“More Choice for Scotland”

Tuesday, 12th July 2011

East Dunbartonshire cycle co-op comes to Brussels

Speech of welcome from Struan Stevenson, MEP, The European Parliament, Tuesday 12th July 2011

It is my great privilege to welcome Mark Kiehmann and the East Dunbartonshire Cycle Co-operative to this special Working Breakfast in the European Parliament. I am also delighted that we have been joined by my good friends and colleagues Edvard Kožušnik MEP from the Czech Republic and Anna Rosbach MEP from Denmark.

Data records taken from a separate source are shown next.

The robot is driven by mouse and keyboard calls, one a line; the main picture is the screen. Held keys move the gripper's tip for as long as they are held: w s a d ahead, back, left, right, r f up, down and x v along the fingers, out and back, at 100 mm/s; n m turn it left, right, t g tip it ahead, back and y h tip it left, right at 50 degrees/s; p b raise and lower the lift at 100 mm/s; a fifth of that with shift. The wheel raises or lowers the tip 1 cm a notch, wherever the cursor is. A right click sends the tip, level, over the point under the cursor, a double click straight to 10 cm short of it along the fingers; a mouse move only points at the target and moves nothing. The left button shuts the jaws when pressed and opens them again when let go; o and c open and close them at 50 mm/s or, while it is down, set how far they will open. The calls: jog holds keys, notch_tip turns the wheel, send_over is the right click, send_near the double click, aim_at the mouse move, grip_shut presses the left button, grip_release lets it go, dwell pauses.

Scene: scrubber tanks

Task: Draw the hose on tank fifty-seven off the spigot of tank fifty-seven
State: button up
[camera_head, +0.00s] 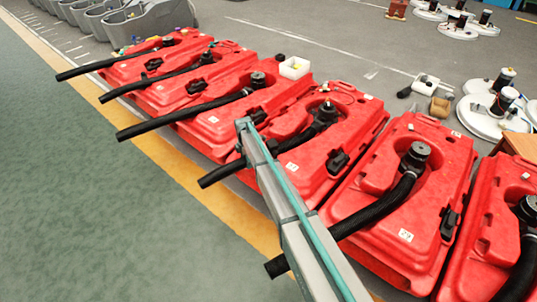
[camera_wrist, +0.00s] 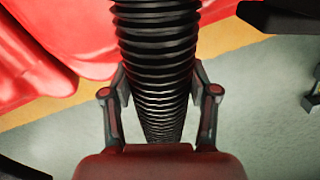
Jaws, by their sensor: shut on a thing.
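The hose (camera_head: 290,143) is black and ribbed. It runs from the black spigot fitting (camera_head: 327,112) on top of a red tank (camera_head: 345,135) down over its front edge, its free end above the yellow floor line. The tank's white label is too small to read surely. The hose still meets the fitting in the head view; whether it is seated cannot be told. In the wrist view my gripper (camera_wrist: 160,85) has a finger on each side of the hose (camera_wrist: 155,30) and is shut on it. In the head view my arm hides part of the hose.
Similar red tanks with black hoses stand close on both sides, such as the one at right (camera_head: 405,200). Green floor (camera_head: 90,200) lies open in front, beyond the yellow line (camera_head: 190,180).

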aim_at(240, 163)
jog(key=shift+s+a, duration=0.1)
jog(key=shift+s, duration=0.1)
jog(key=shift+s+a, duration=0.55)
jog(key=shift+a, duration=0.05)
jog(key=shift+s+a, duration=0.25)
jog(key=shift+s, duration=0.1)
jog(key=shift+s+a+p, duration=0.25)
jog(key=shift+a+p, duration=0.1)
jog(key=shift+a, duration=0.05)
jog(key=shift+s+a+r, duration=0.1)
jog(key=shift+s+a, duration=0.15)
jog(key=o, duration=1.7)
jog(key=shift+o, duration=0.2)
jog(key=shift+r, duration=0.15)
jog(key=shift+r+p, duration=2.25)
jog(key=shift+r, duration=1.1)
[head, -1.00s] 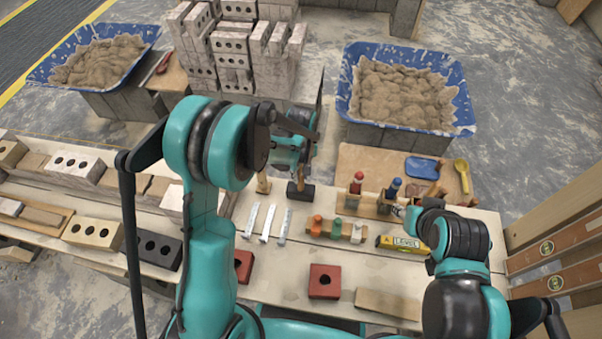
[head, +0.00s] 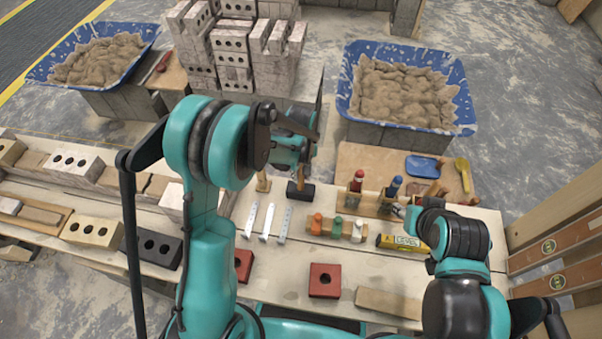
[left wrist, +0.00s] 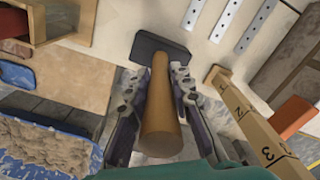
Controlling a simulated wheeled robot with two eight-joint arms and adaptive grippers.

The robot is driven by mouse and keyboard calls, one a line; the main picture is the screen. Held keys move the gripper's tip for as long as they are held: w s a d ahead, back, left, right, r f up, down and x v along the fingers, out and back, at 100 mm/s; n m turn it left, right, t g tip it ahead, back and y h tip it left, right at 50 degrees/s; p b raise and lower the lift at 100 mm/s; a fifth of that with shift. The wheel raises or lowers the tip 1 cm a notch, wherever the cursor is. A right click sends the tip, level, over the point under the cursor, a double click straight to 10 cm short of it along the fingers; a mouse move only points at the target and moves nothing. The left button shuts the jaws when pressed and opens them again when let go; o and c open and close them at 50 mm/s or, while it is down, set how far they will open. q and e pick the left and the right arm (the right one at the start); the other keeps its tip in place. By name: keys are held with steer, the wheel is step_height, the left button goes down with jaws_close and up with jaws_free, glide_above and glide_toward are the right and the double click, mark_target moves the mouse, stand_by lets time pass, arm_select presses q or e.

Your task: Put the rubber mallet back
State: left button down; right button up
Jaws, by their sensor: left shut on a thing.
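The rubber mallet has a black head (head: 300,190) and a wooden handle (left wrist: 161,110). My left gripper (head: 298,165) is shut on the handle. In the left wrist view the two fingers of this gripper (left wrist: 158,100) lie on either side of the handle, with the head beyond them. The mallet hangs head down at the far side of the bench; I cannot tell whether the head touches the bench top. My right arm comes in at the right, and its gripper's fingers are mostly hidden behind the arm near the yellow level (head: 402,243).
A wooden rail marked with numbers (left wrist: 262,132) is beside the mallet. Metal strips (head: 267,222) lie nearer on the bench. A tool rack (head: 378,205) and a small peg block (head: 337,230) stand to the right. Blue mortar tubs (head: 462,95) and stacked bricks (head: 232,55) are behind.

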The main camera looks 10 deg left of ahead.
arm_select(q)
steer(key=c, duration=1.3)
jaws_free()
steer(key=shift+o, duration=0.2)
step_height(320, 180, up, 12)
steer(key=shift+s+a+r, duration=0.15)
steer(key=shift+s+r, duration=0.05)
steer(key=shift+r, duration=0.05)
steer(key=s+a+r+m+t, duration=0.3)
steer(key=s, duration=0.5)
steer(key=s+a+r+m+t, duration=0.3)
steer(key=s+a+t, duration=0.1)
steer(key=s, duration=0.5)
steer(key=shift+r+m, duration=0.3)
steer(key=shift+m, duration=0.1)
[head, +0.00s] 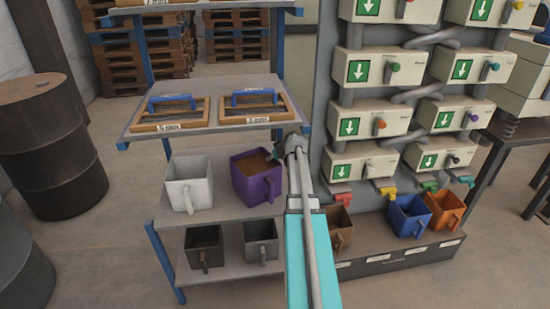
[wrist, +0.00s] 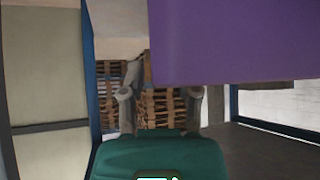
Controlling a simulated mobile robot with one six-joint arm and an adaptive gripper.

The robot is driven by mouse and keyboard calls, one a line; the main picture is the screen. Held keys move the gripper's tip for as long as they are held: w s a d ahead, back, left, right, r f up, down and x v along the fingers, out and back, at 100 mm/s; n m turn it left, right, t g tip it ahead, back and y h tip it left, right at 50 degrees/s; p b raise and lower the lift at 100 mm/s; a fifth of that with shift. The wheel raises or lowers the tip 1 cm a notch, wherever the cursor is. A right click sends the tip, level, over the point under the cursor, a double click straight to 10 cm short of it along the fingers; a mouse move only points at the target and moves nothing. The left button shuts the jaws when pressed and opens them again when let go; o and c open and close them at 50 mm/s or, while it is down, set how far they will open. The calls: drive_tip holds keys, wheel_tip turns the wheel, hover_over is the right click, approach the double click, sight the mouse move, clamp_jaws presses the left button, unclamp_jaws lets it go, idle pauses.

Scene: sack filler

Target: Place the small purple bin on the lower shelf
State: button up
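The small purple bin (head: 248,180) has brown contents and a handle facing front. In the head view it is at the right end of the middle shelf (head: 225,209), under the upper shelf. Whether its base touches the middle shelf I cannot tell. My gripper (head: 278,155) is at the bin's upper right rim. In the wrist view the bin (wrist: 240,40) fills the upper right. My gripper (wrist: 147,62) reaches its edge there, fingers converging on the wall; one fingertip is hidden behind the purple. The lower shelf (head: 225,272) is below the middle shelf.
A white bin (head: 187,190) stands left of the purple one. A dark bin (head: 203,245) and a grey bin (head: 261,240) occupy the lower shelf, with a gap between. The upper shelf (head: 205,95) holds two wooden frames. The filler (head: 326,100) stands close on the right.

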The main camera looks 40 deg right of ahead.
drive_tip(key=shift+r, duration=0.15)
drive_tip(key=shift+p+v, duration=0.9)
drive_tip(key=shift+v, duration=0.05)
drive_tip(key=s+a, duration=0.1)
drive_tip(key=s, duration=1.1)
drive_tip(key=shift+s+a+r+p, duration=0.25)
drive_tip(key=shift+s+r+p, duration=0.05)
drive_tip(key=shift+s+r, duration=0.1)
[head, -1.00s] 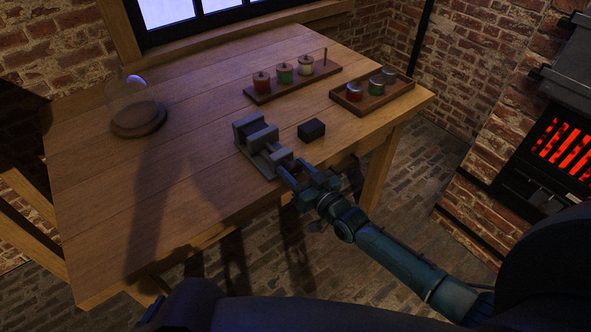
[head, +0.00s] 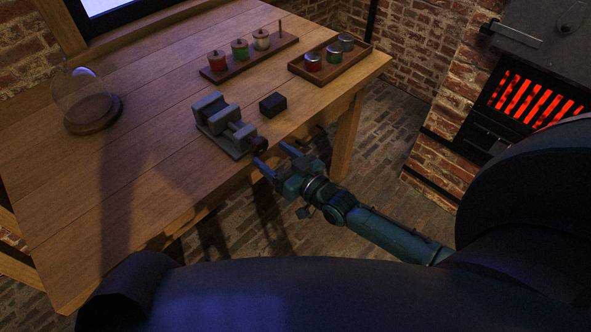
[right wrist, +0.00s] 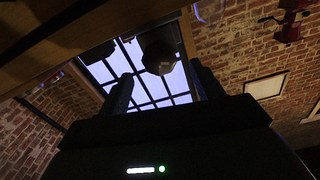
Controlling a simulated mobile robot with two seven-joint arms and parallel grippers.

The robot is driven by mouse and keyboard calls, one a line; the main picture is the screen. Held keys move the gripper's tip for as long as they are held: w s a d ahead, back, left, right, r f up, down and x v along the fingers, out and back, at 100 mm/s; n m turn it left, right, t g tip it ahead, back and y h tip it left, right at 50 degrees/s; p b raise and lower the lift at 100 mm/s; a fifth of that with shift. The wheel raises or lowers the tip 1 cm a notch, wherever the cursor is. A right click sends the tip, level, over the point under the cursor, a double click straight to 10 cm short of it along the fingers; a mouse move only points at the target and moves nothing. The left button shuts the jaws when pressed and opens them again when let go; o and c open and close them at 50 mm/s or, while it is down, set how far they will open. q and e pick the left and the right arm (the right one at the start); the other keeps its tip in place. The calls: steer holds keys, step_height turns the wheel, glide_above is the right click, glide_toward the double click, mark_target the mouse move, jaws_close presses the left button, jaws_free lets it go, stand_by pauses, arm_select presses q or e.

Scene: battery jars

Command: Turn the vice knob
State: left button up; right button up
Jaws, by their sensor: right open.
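The grey vice (head: 212,112) stands on the wooden table near its front edge. Its dark knob (head: 259,144) is at the end facing my right gripper. My right gripper (head: 271,157) is open and empty, just off the table edge in front of the knob, its fingertips pointing at it. In the right wrist view, a dark rounded thing that looks like the knob (right wrist: 158,60) shows between and beyond the two fingers, against the window. I cannot tell whether the fingertips reach past it; no contact is visible. My left gripper is not in view.
A black block (head: 273,104) sits on the table (head: 150,160) right of the vice. Behind are a rack (head: 262,60) with several jars and a tray (head: 330,72) with lidded jars. A glass dome (head: 80,92) stands left. A glowing stove (head: 530,100) is at the right.

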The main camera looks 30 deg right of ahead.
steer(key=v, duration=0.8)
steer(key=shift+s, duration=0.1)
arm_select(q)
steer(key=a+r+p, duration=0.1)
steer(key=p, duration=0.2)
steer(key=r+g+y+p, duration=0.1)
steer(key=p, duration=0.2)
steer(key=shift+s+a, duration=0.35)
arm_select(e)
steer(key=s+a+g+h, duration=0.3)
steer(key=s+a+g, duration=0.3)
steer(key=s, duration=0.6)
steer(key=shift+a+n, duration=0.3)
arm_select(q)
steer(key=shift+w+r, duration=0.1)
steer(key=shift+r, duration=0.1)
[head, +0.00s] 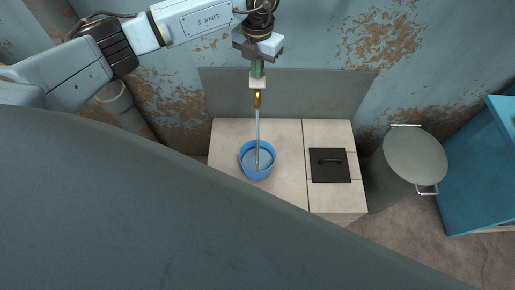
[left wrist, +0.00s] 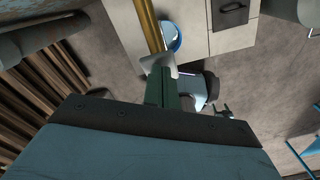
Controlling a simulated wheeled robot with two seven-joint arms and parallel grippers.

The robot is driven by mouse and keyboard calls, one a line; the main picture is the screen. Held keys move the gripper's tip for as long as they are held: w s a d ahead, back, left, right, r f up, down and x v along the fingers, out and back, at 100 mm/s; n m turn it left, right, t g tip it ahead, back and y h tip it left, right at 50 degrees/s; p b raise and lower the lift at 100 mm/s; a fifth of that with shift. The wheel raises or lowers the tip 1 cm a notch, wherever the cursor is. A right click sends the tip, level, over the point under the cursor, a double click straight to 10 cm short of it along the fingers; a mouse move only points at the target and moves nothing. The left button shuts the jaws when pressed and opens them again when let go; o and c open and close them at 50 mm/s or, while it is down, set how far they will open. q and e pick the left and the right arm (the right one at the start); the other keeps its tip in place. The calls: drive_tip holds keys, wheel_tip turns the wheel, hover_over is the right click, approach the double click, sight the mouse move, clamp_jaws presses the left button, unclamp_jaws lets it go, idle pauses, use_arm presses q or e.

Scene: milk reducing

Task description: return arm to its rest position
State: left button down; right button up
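My left gripper (head: 257,70) is high above the counter, with its arm coming in from the upper left. Its green fingers (left wrist: 165,88) are close together on a long utensil, at a white block. The utensil has a gold-brown handle (head: 257,99), which also shows in the left wrist view (left wrist: 150,25). Its thin pale shaft (head: 257,128) points down to a blue pot (head: 244,166). The lower end overlaps the pot's inside; contact with its bottom cannot be told. The pot also shows in the left wrist view (left wrist: 172,36).
The pot stands on a pale tiled counter (head: 285,140) with a dark square lid (head: 330,166) on its right part. A lidded grey metal can (head: 415,157) and a blue cabinet (head: 480,175) stand farther right. A rusty wall (head: 320,40) is behind.

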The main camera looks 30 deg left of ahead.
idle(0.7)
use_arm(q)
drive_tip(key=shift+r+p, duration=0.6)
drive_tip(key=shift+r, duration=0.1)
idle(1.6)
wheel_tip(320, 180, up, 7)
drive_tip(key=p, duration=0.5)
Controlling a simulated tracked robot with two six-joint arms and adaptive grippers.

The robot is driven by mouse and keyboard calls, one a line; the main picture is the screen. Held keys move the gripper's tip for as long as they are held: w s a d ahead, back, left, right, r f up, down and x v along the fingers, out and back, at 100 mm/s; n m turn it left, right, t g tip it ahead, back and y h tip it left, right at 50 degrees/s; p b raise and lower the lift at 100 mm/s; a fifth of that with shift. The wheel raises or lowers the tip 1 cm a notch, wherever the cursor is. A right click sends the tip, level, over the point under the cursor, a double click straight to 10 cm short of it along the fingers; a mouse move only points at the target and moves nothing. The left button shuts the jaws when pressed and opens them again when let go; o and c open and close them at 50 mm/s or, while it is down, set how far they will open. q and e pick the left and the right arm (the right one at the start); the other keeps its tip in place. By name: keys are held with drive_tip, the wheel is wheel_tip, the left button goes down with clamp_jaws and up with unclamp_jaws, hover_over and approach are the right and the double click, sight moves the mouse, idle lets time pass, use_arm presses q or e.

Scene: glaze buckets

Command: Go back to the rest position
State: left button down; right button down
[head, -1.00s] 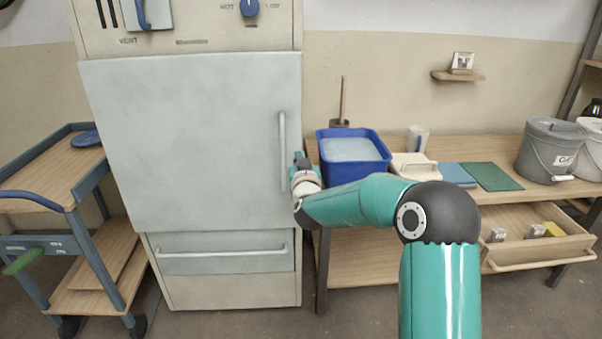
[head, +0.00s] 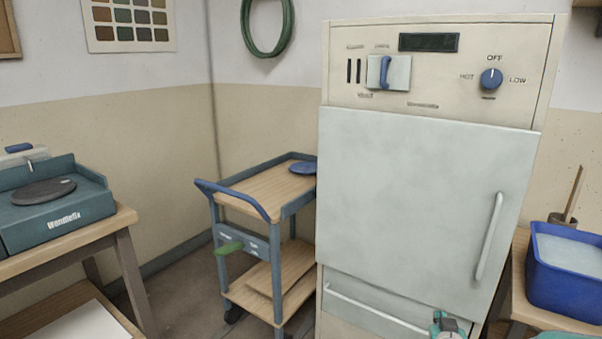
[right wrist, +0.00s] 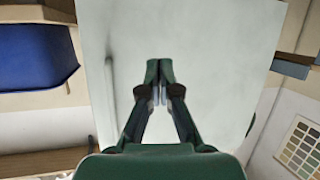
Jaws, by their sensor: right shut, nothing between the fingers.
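My right gripper (head: 447,324) shows at the bottom edge of the head view, in front of the lower part of the pale kiln cabinet (head: 415,205). In the right wrist view my right gripper (right wrist: 160,92) is shut and empty, its fingertips together. The cabinet's large door (right wrist: 205,60) lies ahead of the fingers, with its upright handle (right wrist: 110,90) to their left. In the head view the door is closed, and its handle (head: 489,236) is apart from the gripper. My left gripper is not in view.
A wooden trolley (head: 250,192) stands left of the cabinet. A blue tub (head: 560,280) sits on the table at right. A pottery wheel (head: 60,215) stands on a table at far left. Bare floor lies between that table and the trolley.

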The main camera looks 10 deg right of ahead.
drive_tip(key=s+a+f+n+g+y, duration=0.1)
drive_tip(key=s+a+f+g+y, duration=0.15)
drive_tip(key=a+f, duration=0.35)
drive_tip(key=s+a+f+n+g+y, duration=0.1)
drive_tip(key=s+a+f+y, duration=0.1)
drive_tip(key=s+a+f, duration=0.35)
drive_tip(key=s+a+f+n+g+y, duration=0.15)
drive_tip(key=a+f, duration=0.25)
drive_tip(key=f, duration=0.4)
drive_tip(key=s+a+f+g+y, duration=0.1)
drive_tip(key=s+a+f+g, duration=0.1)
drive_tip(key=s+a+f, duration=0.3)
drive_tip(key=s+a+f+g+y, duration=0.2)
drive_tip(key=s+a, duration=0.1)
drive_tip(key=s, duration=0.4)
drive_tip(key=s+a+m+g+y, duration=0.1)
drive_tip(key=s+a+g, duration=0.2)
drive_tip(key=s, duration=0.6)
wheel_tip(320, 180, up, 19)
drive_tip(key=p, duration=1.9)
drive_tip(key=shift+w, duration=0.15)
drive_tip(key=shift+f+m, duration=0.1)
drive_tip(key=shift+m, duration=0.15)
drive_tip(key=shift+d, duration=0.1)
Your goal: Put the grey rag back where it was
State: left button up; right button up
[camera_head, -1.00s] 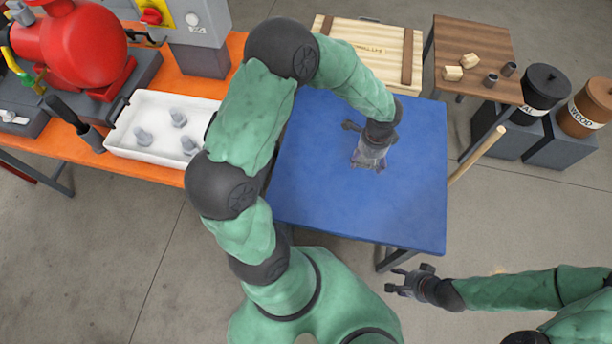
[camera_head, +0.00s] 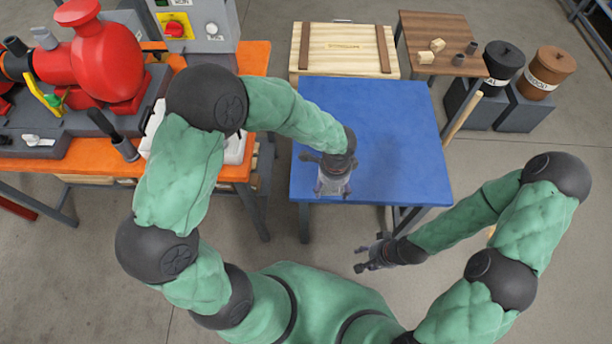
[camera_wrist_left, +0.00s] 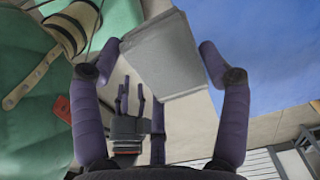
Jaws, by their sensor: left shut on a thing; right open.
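My left gripper (camera_head: 332,184) is shut on the grey rag above the near-left edge of the blue-topped table (camera_head: 400,130). In the left wrist view the grey rag (camera_wrist_left: 165,58) is a pale folded piece between the fingers of my left gripper (camera_wrist_left: 158,62). In the head view the rag is small and mostly hidden by the gripper. The blue top (camera_wrist_left: 265,45) lies beyond the rag in the wrist view. My right gripper (camera_head: 368,258) is open and empty, low in front of the table.
A wooden crate (camera_head: 343,48) stands behind the blue table. A small brown table (camera_head: 440,28) with blocks and cups is behind right, near a black bin (camera_head: 500,62) and a brown bin (camera_head: 548,72). An orange bench (camera_head: 255,62) with a red pump (camera_head: 100,55) is left. The blue top looks clear.

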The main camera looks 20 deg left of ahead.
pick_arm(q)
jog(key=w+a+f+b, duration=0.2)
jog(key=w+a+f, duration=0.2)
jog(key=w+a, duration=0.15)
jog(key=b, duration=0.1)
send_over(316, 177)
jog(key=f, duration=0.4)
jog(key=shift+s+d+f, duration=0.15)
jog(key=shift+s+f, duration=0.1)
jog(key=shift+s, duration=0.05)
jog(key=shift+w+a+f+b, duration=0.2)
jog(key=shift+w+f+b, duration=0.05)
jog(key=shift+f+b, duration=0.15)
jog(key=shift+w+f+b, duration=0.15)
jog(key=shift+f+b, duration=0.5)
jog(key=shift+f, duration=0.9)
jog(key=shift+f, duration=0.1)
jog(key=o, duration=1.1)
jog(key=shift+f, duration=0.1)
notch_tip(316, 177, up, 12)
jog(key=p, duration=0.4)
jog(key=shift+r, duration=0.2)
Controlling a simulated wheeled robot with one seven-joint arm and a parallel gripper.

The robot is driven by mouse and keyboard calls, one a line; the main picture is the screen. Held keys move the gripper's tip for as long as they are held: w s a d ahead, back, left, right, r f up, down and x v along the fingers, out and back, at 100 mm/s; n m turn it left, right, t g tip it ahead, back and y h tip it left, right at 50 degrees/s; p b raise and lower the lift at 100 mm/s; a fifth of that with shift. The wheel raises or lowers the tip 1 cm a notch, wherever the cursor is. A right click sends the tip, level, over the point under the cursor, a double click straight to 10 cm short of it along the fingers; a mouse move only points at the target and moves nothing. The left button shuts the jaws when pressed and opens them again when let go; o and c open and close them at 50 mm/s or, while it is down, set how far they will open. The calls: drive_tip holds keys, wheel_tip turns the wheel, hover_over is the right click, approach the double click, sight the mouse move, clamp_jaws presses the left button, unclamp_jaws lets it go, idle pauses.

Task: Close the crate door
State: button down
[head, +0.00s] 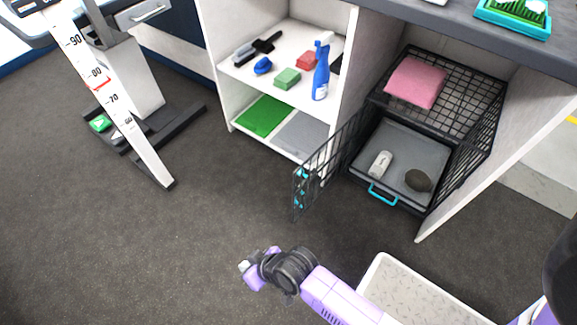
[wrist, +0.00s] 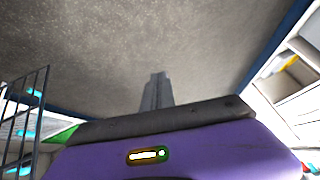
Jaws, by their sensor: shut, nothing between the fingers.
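The black wire crate (head: 478,118) stands in the right bay under the counter, with its front open. Its wire door (head: 318,172) is swung out to the left, toward the open floor, and has turquoise latch parts near its free edge. The door also shows at the left edge of the wrist view (wrist: 22,115). My gripper (head: 246,268) is over the floor in front of and left of the door's free edge, apart from it. Its fingers show shut and empty in the wrist view (wrist: 157,92).
A grey tray (head: 402,140) with a turquoise handle lies in the crate, holding a white can (head: 380,164) and a dark round object (head: 418,181). A pink cushion (head: 415,82) lies on the crate. Shelves (head: 262,67) stand left; floor between them and my gripper is clear.

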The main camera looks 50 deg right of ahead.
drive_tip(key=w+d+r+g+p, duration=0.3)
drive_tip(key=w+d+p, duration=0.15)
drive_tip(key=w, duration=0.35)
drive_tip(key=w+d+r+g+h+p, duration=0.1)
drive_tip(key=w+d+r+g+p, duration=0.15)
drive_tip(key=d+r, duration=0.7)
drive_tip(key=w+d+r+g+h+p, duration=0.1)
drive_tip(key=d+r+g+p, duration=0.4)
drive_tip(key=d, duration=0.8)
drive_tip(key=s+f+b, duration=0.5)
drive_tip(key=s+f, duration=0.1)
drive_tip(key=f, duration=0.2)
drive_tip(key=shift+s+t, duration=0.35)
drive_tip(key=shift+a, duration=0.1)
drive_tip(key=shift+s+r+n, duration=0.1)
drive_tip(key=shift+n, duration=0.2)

Let me first of all say a word or two about Edvard Kožušnik before I invite him to address you? Edvard was a candidate for election to the European Parliament at the last elections in 2009. During the course of an interview with a newspaper journalist he rather imprudently promised that if he was successfully elected he would travel to his first session of the Parliament in Strasbourg by bike.

In fact he was successful and had to keep his promise, cycling all the way from Prague to Strasbourg and publishing a book of his adventures along the way. I thought you might be interested in hearing from him.

I first met Mark Kiehlmann on a cold Friday in late January at a seminar in Bishopbriggs Community Church. Mark had brought together MPs, MSPs and MEPs to hear teachers, pupils and cycle trainers talk about their efforts to encourage more people to cycle to school and to work and the great success of his co-operative in promoting cycling.

Mark's work not only involves training and encouraging young cyclists, but also training drivers to give children more room to ride on the road, as well as training cyclists in basic bike maintenance, first aid and other vital skills.

But he also likes to develop the fun side of cycling, famously entering trying to get into the Guinness Book of World Records by organising 2500 nursery, primary and secondary school pupils to simultaneously ring their bells to the tune of Blue Danube.

Mark told me that he was particularly interested in seeing at first hand how people living in Continental Europe achieve higher levels of cycling than we do in Scotland. So I was delighted to organise this visit to Brussels and to the European Parliament, so that he and his colleagues could see for themselves how things work in this city.

Indeed, when we finish breakfast, I want to cross to Place Luxembourg where there is one of many hundreds of city bike racks, where you can hire bicycles for very little money and use them to scoot around the city on special, safe bike paths. This is the ideal kind of low-carbon transport initiative that we should be pursuing in Scotland's cities.

As a keen cyclist myself - indeed I also had a great time cycling in the Czech Republic last year in Karlovy Vary - it is a sport and a means of transport that I am very happy to support.